Given request — Please output only the lines that run from the line containing "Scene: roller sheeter" through the end of the material below, exactly.

Given material —
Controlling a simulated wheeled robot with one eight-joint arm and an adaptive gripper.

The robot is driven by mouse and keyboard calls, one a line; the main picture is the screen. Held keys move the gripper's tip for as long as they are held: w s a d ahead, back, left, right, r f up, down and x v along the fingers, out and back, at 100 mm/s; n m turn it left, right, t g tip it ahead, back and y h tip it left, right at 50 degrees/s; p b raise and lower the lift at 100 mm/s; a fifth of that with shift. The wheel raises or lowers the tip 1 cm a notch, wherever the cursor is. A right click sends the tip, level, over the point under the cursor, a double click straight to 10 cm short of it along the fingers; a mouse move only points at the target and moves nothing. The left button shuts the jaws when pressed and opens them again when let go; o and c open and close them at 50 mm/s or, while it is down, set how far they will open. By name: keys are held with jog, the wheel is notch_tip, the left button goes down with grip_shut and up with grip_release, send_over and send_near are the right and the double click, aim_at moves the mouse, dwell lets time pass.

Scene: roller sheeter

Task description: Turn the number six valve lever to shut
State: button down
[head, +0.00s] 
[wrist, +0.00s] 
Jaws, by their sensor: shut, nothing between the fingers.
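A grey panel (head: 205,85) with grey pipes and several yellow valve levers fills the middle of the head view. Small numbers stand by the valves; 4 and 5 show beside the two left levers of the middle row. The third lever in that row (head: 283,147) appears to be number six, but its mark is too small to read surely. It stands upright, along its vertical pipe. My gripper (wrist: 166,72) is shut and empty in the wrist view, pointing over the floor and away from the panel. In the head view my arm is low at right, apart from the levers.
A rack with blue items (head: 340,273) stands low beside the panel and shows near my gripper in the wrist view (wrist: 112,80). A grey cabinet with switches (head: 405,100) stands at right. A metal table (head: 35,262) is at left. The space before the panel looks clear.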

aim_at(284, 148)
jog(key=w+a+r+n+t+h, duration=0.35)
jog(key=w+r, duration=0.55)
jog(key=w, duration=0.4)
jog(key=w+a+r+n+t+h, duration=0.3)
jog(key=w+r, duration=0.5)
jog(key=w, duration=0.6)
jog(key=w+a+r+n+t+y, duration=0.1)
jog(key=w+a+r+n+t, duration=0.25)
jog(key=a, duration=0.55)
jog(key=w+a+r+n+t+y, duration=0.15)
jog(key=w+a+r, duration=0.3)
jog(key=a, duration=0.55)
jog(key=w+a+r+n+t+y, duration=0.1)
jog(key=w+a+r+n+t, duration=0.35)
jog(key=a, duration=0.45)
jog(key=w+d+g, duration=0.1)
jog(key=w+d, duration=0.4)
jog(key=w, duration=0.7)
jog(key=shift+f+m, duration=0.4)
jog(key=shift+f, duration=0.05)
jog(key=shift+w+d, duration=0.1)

Complete response —
Scene: roller sheeter

Task description: Turn the number six valve lever to shut
State: button down
[head, +0.00s] 
[wrist, +0.00s] 
Jaws, by their sensor: shut, nothing between the fingers.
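A grey panel (head: 205,85) with grey pipes and several yellow valve levers fills the middle of the head view. Small numbers stand by the valves; 4 and 5 show beside the two left levers of the middle row. The third lever in that row (head: 283,147) appears to be number six, but its mark is too small to read surely. It stands upright, along its vertical pipe. My gripper (wrist: 166,72) is shut and empty in the wrist view, pointing over the floor and away from the panel. In the head view my arm is low at right, apart from the levers.
A rack with blue items (head: 340,273) stands low beside the panel and shows near my gripper in the wrist view (wrist: 112,80). A grey cabinet with switches (head: 405,100) stands at right. A metal table (head: 35,262) is at left. The space before the panel looks clear.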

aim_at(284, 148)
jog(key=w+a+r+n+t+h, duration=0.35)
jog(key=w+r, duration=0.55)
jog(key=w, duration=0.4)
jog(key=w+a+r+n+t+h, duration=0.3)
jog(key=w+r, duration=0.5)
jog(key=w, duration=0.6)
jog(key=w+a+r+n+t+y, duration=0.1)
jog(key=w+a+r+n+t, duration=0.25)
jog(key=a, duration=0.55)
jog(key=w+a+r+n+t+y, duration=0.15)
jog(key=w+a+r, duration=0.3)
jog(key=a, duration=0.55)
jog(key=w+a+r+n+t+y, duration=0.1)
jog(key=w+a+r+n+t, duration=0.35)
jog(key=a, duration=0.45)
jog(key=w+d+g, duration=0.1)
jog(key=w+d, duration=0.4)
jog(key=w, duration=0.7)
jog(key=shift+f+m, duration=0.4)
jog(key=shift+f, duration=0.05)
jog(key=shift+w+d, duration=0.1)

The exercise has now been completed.